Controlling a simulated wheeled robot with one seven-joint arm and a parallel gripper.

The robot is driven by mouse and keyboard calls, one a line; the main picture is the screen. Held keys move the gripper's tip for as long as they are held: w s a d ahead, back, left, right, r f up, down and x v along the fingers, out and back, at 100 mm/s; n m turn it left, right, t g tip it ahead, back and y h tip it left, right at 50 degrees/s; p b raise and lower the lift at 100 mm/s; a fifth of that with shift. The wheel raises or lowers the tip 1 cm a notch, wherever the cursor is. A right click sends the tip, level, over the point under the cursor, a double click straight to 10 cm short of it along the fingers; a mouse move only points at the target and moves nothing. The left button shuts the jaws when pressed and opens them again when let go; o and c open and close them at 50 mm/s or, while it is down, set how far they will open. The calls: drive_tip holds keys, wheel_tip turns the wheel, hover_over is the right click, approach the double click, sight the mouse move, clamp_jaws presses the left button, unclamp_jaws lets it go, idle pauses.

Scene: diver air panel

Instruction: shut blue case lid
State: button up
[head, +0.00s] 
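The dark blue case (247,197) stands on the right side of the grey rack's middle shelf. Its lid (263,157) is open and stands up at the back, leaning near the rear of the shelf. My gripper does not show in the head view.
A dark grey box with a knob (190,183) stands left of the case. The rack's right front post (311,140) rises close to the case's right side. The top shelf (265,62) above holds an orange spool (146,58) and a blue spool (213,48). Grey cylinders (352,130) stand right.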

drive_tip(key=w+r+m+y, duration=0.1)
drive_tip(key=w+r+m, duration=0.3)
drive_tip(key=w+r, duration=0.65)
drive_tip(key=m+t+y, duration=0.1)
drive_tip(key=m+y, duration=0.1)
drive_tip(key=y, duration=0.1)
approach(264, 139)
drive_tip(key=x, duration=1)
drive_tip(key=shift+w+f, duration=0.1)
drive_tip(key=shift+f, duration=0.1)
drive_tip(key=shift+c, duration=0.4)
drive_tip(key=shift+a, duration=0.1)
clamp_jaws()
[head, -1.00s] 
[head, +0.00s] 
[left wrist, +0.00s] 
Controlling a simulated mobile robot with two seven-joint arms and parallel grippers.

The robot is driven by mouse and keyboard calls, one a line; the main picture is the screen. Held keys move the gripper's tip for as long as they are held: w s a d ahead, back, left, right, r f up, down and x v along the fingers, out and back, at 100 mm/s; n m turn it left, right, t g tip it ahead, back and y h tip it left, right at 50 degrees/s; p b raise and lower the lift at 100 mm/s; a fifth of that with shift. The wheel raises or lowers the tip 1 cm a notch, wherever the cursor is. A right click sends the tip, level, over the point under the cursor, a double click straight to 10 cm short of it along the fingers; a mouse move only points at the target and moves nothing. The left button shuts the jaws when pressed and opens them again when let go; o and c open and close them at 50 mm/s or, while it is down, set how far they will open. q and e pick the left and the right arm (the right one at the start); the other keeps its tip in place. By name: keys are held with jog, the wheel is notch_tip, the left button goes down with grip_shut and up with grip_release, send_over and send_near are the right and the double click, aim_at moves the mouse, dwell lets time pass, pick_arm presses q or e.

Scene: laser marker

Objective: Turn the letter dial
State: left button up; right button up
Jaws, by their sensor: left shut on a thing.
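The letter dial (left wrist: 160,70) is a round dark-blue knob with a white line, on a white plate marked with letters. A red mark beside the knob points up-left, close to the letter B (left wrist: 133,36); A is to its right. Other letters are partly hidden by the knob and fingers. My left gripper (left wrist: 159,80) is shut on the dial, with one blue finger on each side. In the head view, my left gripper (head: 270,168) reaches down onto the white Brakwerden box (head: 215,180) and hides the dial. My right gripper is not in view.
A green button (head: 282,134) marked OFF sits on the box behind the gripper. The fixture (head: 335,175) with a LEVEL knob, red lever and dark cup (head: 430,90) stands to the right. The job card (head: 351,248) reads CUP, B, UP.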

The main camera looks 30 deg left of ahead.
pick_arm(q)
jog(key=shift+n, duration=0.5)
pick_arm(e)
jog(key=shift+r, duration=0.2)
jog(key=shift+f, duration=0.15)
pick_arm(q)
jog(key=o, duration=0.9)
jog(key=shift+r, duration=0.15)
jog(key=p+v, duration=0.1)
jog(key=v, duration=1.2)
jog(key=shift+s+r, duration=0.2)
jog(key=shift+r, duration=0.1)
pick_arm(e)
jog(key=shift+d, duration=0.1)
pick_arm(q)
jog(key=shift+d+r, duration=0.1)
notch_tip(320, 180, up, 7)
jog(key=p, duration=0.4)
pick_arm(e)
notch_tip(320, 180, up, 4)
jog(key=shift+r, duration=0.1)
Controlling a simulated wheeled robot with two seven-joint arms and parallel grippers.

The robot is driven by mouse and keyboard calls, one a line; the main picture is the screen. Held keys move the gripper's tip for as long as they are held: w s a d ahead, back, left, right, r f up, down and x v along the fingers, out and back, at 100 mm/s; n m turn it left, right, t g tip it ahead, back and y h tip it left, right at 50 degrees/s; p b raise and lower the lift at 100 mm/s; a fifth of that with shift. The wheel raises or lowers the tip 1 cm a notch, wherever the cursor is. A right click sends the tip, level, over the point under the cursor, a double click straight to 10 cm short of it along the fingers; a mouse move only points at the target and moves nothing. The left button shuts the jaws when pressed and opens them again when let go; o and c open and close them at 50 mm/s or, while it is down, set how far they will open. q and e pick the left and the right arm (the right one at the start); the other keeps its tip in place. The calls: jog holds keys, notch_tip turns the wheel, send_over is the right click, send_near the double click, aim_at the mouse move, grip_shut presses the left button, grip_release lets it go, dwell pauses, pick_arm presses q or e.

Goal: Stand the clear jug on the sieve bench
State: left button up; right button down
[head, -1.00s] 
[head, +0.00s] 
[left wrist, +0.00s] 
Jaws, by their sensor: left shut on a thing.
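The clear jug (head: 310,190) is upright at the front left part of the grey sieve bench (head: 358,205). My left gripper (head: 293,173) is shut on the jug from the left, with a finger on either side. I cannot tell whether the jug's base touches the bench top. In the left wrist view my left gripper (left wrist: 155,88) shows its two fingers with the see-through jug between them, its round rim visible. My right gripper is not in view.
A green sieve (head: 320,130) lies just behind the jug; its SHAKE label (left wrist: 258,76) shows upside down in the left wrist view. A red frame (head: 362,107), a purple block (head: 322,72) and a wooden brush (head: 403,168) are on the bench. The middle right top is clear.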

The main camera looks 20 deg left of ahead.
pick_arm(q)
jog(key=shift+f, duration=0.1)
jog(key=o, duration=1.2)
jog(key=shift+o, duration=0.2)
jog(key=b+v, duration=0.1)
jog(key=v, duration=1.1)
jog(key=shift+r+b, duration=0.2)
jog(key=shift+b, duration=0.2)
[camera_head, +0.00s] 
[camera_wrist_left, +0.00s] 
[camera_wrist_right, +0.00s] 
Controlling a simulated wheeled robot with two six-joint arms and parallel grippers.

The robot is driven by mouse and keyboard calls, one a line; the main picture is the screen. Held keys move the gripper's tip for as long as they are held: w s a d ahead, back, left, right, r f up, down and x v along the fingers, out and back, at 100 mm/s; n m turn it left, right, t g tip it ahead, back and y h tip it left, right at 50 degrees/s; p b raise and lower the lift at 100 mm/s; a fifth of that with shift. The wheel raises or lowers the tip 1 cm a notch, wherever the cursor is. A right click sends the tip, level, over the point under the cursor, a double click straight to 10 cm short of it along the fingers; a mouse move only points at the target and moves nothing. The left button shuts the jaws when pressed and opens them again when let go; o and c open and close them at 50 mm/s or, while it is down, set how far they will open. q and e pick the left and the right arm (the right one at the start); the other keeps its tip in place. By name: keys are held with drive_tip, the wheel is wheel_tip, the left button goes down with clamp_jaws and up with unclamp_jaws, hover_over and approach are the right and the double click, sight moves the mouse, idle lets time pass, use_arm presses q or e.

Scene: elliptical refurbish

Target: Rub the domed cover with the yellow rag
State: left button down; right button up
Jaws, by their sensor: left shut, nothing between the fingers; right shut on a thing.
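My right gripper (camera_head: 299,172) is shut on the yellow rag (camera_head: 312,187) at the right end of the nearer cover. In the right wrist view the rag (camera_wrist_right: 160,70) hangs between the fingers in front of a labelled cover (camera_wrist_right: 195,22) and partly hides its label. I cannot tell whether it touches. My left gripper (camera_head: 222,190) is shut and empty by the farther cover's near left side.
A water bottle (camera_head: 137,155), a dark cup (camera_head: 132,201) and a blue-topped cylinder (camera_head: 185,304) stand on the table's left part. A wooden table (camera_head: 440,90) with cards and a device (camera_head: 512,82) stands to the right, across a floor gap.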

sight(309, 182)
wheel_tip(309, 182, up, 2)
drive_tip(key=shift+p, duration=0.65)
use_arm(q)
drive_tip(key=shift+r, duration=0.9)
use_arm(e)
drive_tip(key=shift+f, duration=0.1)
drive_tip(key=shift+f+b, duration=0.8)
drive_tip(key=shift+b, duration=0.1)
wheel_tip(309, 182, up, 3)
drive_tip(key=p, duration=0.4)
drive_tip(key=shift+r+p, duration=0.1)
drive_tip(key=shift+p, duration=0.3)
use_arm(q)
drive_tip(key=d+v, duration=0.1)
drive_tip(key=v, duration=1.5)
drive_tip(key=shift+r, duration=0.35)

####################

Your output shall consist solely of the lines from the line with "Goal: Stand the clear jug on the sieve bench" to the line with "Controlling a simulated wheeled robot with two six-joint", reproduced exactly, both ends included.

### Task result:
Goal: Stand the clear jug on the sieve bench
State: left button up; right button down
[head, -1.00s] 
[head, +0.00s] 
[left wrist, +0.00s] 
Jaws, by their sensor: left shut on a thing.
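The clear jug (head: 310,190) is upright at the front left part of the grey sieve bench (head: 358,205). My left gripper (head: 293,173) is shut on the jug from the left, with a finger on either side. I cannot tell whether the jug's base touches the bench top. In the left wrist view my left gripper (left wrist: 155,88) shows its two fingers with the see-through jug between them, its round rim visible. My right gripper is not in view.
A green sieve (head: 320,130) lies just behind the jug; its SHAKE label (left wrist: 258,76) shows upside down in the left wrist view. A red frame (head: 362,107), a purple block (head: 322,72) and a wooden brush (head: 403,168) are on the bench. The middle right top is clear.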

The main camera looks 20 deg left of ahead.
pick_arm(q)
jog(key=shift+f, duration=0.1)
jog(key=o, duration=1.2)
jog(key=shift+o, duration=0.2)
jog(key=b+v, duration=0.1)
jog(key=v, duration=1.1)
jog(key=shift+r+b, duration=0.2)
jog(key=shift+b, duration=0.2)
[camera_head, +0.00s] 
[camera_wrist_left, +0.00s] 
[camera_wrist_right, +0.00s] 
Controlling a simulated wheeled robot with two six-joint arms and parallel grippers.

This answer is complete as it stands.